◆ WORK TO COMPLETE:
Each entry must appear again exactly as it does in the source.

(Recorded robot episodes)
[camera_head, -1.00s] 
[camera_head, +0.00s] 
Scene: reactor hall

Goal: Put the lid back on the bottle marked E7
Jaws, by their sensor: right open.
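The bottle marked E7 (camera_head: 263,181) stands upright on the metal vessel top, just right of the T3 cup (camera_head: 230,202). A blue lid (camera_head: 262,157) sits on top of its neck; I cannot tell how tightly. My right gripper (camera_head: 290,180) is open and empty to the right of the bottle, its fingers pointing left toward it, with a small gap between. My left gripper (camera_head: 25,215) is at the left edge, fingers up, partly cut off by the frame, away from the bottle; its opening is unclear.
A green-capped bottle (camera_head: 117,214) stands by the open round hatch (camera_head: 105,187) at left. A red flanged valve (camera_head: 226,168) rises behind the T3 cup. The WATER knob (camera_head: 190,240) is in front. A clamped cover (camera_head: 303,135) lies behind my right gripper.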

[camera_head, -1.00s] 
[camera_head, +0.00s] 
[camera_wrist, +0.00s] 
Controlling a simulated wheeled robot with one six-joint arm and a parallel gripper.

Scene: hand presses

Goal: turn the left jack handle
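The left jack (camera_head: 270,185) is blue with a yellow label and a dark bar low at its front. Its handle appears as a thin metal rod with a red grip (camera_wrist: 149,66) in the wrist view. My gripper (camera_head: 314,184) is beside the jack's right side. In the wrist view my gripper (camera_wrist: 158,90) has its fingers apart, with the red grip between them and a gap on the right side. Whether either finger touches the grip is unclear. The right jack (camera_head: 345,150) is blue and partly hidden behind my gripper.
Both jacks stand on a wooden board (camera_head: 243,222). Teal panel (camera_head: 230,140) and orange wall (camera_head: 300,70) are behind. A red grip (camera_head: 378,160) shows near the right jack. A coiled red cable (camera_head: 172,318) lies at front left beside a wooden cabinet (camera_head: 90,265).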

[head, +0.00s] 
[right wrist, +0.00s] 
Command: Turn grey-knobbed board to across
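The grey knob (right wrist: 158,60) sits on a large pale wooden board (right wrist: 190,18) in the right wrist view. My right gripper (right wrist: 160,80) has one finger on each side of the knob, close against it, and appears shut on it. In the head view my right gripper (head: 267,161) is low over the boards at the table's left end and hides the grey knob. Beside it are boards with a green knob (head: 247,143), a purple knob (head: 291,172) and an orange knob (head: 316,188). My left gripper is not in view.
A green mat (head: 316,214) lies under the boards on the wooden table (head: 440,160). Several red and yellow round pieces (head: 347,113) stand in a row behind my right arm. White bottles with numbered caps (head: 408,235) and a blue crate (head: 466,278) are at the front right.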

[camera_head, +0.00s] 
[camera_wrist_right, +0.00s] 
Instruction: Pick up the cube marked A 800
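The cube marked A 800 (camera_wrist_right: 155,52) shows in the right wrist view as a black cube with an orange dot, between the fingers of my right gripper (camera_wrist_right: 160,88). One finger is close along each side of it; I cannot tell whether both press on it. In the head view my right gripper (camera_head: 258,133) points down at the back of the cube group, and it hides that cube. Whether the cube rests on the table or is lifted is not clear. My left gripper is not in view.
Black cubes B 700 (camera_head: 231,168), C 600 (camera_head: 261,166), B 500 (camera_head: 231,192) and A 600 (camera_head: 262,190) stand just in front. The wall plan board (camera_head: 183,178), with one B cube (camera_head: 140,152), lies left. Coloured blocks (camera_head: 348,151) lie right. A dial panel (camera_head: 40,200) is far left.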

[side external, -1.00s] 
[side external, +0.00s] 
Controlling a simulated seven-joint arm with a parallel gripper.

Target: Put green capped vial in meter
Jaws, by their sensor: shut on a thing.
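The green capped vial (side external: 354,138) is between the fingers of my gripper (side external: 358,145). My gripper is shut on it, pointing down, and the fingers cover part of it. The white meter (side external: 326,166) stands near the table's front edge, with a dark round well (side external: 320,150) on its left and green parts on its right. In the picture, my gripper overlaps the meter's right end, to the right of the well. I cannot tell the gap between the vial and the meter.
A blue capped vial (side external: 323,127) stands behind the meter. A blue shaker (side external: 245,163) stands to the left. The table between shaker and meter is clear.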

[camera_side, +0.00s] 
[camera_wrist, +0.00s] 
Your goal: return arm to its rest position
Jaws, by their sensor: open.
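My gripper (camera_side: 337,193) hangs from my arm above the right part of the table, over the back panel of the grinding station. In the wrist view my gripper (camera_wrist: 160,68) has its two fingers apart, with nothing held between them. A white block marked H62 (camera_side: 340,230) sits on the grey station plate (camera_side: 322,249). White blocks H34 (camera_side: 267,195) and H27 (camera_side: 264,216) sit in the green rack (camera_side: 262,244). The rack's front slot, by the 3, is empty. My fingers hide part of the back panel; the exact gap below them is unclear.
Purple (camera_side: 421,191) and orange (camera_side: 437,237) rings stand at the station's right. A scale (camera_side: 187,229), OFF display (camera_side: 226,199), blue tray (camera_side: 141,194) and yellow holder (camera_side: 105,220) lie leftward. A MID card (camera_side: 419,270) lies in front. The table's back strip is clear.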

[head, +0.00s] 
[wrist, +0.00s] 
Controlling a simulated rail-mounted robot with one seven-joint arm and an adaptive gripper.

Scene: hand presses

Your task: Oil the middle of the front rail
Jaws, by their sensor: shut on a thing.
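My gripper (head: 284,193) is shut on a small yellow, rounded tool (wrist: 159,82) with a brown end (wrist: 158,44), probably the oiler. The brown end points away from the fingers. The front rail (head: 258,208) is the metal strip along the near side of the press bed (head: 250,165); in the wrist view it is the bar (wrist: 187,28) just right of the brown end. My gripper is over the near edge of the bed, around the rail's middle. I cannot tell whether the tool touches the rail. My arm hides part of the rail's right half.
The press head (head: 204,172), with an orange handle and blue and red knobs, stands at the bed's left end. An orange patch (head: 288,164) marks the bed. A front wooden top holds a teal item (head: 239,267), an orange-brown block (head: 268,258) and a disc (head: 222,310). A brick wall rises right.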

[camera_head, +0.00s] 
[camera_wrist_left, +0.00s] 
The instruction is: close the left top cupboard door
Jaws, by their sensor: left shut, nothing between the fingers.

◆ TASK OUTPUT:
[camera_head, -1.00s] 
[camera_head, +0.00s] 
Scene: reactor hall

Goal: Put the lid back on the bottle marked E7
Jaws, by their sensor: right open.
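The bottle marked E7 (camera_head: 263,181) stands upright on the metal vessel top, just right of the T3 cup (camera_head: 230,202). A blue lid (camera_head: 262,157) sits on top of its neck; I cannot tell how tightly. My right gripper (camera_head: 290,180) is open and empty to the right of the bottle, its fingers pointing left toward it, with a small gap between. My left gripper (camera_head: 25,215) is at the left edge, fingers up, partly cut off by the frame, away from the bottle; its opening is unclear.
A green-capped bottle (camera_head: 117,214) stands by the open round hatch (camera_head: 105,187) at left. A red flanged valve (camera_head: 226,168) rises behind the T3 cup. The WATER knob (camera_head: 190,240) is in front. A clamped cover (camera_head: 303,135) lies behind my right gripper.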

[camera_head, -1.00s] 
[camera_head, +0.00s] 
[camera_wrist, +0.00s] 
Controlling a simulated wheeled robot with one six-joint arm and a parallel gripper.

Scene: hand presses

Goal: turn the left jack handle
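The left jack (camera_head: 270,185) is blue with a yellow label and a dark bar low at its front. Its handle appears as a thin metal rod with a red grip (camera_wrist: 149,66) in the wrist view. My gripper (camera_head: 314,184) is beside the jack's right side. In the wrist view my gripper (camera_wrist: 158,90) has its fingers apart, with the red grip between them and a gap on the right side. Whether either finger touches the grip is unclear. The right jack (camera_head: 345,150) is blue and partly hidden behind my gripper.
Both jacks stand on a wooden board (camera_head: 243,222). Teal panel (camera_head: 230,140) and orange wall (camera_head: 300,70) are behind. A red grip (camera_head: 378,160) shows near the right jack. A coiled red cable (camera_head: 172,318) lies at front left beside a wooden cabinet (camera_head: 90,265).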

[head, +0.00s] 
[right wrist, +0.00s] 
Command: Turn grey-knobbed board to across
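The grey knob (right wrist: 158,60) sits on a large pale wooden board (right wrist: 190,18) in the right wrist view. My right gripper (right wrist: 160,80) has one finger on each side of the knob, close against it, and appears shut on it. In the head view my right gripper (head: 267,161) is low over the boards at the table's left end and hides the grey knob. Beside it are boards with a green knob (head: 247,143), a purple knob (head: 291,172) and an orange knob (head: 316,188). My left gripper is not in view.
A green mat (head: 316,214) lies under the boards on the wooden table (head: 440,160). Several red and yellow round pieces (head: 347,113) stand in a row behind my right arm. White bottles with numbered caps (head: 408,235) and a blue crate (head: 466,278) are at the front right.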

[camera_head, +0.00s] 
[camera_wrist_right, +0.00s] 
Instruction: Pick up the cube marked A 800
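The cube marked A 800 (camera_wrist_right: 155,52) shows in the right wrist view as a black cube with an orange dot, between the fingers of my right gripper (camera_wrist_right: 160,88). One finger is close along each side of it; I cannot tell whether both press on it. In the head view my right gripper (camera_head: 258,133) points down at the back of the cube group, and it hides that cube. Whether the cube rests on the table or is lifted is not clear. My left gripper is not in view.
Black cubes B 700 (camera_head: 231,168), C 600 (camera_head: 261,166), B 500 (camera_head: 231,192) and A 600 (camera_head: 262,190) stand just in front. The wall plan board (camera_head: 183,178), with one B cube (camera_head: 140,152), lies left. Coloured blocks (camera_head: 348,151) lie right. A dial panel (camera_head: 40,200) is far left.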

[side external, -1.00s] 
[side external, +0.00s] 
Controlling a simulated seven-joint arm with a parallel gripper.

Target: Put green capped vial in meter
Jaws, by their sensor: shut on a thing.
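The green capped vial (side external: 354,138) is between the fingers of my gripper (side external: 358,145). My gripper is shut on it, pointing down, and the fingers cover part of it. The white meter (side external: 326,166) stands near the table's front edge, with a dark round well (side external: 320,150) on its left and green parts on its right. In the picture, my gripper overlaps the meter's right end, to the right of the well. I cannot tell the gap between the vial and the meter.
A blue capped vial (side external: 323,127) stands behind the meter. A blue shaker (side external: 245,163) stands to the left. The table between shaker and meter is clear.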

[camera_side, +0.00s] 
[camera_wrist, +0.00s] 
Your goal: return arm to its rest position
Jaws, by their sensor: open.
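My gripper (camera_side: 337,193) hangs from my arm above the right part of the table, over the back panel of the grinding station. In the wrist view my gripper (camera_wrist: 160,68) has its two fingers apart, with nothing held between them. A white block marked H62 (camera_side: 340,230) sits on the grey station plate (camera_side: 322,249). White blocks H34 (camera_side: 267,195) and H27 (camera_side: 264,216) sit in the green rack (camera_side: 262,244). The rack's front slot, by the 3, is empty. My fingers hide part of the back panel; the exact gap below them is unclear.
Purple (camera_side: 421,191) and orange (camera_side: 437,237) rings stand at the station's right. A scale (camera_side: 187,229), OFF display (camera_side: 226,199), blue tray (camera_side: 141,194) and yellow holder (camera_side: 105,220) lie leftward. A MID card (camera_side: 419,270) lies in front. The table's back strip is clear.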

[head, +0.00s] 
[wrist, +0.00s] 
Controlling a simulated rail-mounted robot with one seven-joint arm and an adaptive gripper.

Scene: hand presses

Your task: Oil the middle of the front rail
Jaws, by their sensor: shut on a thing.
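My gripper (head: 284,193) is shut on a small yellow, rounded tool (wrist: 159,82) with a brown end (wrist: 158,44), probably the oiler. The brown end points away from the fingers. The front rail (head: 258,208) is the metal strip along the near side of the press bed (head: 250,165); in the wrist view it is the bar (wrist: 187,28) just right of the brown end. My gripper is over the near edge of the bed, around the rail's middle. I cannot tell whether the tool touches the rail. My arm hides part of the rail's right half.
The press head (head: 204,172), with an orange handle and blue and red knobs, stands at the bed's left end. An orange patch (head: 288,164) marks the bed. A front wooden top holds a teal item (head: 239,267), an orange-brown block (head: 268,258) and a disc (head: 222,310). A brick wall rises right.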

[camera_head, +0.00s] 
[camera_wrist_left, +0.00s] 
The instruction is: close the left top cupboard door
Jaws, by their sensor: left shut, nothing between the fingers.

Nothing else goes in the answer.